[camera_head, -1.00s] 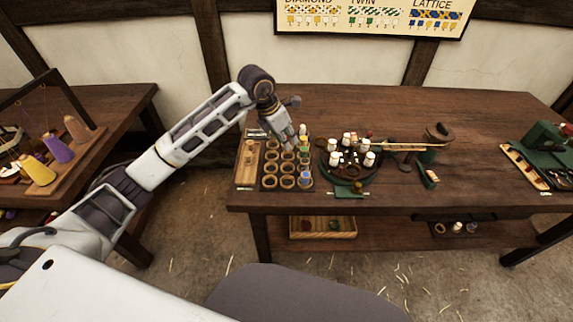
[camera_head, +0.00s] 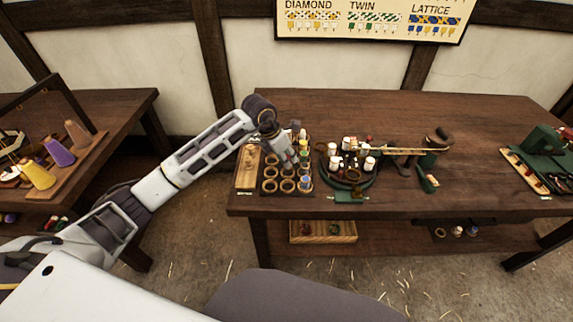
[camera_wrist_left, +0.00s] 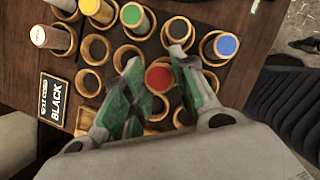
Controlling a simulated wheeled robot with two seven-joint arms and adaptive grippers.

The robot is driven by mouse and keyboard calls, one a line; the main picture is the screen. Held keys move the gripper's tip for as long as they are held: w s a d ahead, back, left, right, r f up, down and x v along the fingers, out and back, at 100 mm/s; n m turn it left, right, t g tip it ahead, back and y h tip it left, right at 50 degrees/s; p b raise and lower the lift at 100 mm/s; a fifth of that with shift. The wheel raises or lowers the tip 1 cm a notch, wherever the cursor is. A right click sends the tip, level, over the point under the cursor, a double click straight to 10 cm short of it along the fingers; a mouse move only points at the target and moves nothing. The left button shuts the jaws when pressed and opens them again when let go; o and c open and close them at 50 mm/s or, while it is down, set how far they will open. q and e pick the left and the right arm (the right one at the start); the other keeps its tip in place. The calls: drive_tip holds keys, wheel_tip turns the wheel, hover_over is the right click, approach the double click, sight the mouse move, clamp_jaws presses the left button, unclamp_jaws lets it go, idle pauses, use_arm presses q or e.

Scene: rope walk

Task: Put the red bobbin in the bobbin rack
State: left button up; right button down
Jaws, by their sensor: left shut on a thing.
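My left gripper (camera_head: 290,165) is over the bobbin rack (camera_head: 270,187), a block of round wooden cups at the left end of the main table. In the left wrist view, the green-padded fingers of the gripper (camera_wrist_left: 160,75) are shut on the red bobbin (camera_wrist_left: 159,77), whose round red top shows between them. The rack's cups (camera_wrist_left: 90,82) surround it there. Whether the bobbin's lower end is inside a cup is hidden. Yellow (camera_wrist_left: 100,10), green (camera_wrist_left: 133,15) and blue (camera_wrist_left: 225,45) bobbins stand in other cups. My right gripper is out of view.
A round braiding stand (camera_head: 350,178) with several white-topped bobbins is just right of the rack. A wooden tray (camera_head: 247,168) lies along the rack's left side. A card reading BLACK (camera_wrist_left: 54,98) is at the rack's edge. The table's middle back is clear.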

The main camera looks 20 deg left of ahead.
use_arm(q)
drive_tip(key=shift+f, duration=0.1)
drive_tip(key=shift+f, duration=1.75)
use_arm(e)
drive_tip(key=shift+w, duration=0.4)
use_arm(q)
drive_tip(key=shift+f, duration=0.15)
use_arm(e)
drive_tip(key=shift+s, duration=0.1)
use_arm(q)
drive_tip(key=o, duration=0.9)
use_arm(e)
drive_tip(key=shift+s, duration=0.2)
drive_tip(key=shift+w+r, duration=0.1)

----------------------------------------

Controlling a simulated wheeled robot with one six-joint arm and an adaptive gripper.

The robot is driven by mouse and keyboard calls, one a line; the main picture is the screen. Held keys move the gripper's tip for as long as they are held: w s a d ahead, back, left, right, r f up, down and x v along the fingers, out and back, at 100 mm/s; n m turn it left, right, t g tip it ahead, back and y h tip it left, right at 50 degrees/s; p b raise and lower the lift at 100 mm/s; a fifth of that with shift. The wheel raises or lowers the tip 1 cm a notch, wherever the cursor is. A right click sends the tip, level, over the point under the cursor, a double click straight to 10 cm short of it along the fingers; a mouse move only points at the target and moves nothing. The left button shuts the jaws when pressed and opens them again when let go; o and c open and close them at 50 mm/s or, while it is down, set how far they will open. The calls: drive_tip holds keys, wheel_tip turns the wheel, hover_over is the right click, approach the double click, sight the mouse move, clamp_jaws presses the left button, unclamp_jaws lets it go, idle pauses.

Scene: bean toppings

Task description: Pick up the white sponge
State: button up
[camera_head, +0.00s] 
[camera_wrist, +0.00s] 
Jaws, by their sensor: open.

----------------------------------------

◆ **SET PROBLEM**: Drop the images and output only the lines from the one that contains "[camera_head, -1.00s]" to the one that contains "Controlling a simulated wheeled robot with two", both included.

◆ **THE COMPLETED TASK**:
[camera_head, -1.00s] 
[camera_head, +0.00s] 
[camera_wrist_left, +0.00s] 
Controlling a simulated wheeled robot with two seven-joint arms and adaptive grippers.

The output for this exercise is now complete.